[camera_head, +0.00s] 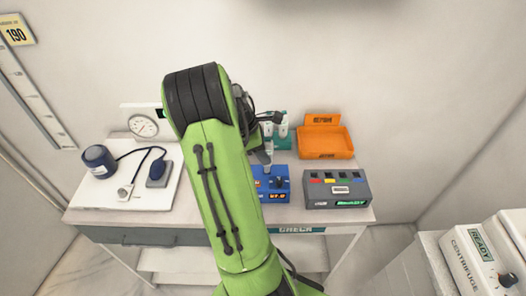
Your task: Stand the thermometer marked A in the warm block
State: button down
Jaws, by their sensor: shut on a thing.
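The blue warm block (271,196) stands on the table, with a lit red display and a dark knob on its front. My gripper (267,163) points down at the back of the block, partly hidden by my green arm. It is shut on what appears to be a thermometer, too small and covered to make out. I cannot tell whether the held thing touches the block. A teal rack (285,143) stands behind, with white thermometers (283,126) upright in it. No letter marks are readable.
An orange tray (326,143) stands at the back right. A grey box (337,190) with coloured buttons and a green READY display is right of the block. A blood pressure set (100,160) lies on a white board at left. A dial gauge (144,126) stands behind it.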

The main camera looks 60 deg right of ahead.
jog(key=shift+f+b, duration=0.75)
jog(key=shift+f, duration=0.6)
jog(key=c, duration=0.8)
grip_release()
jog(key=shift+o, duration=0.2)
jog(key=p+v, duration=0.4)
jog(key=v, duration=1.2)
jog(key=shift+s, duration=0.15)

-=-=-

> EXERCISE REQUIREMENTS: Return only the lines running from the top of the data to the line that holds "State: button down". Include both of those lines, but skip the pictures.

> COMPLETED TASK:
[camera_head, +0.00s] 
Your task: Stand the thermometer marked A in the warm block
State: button down

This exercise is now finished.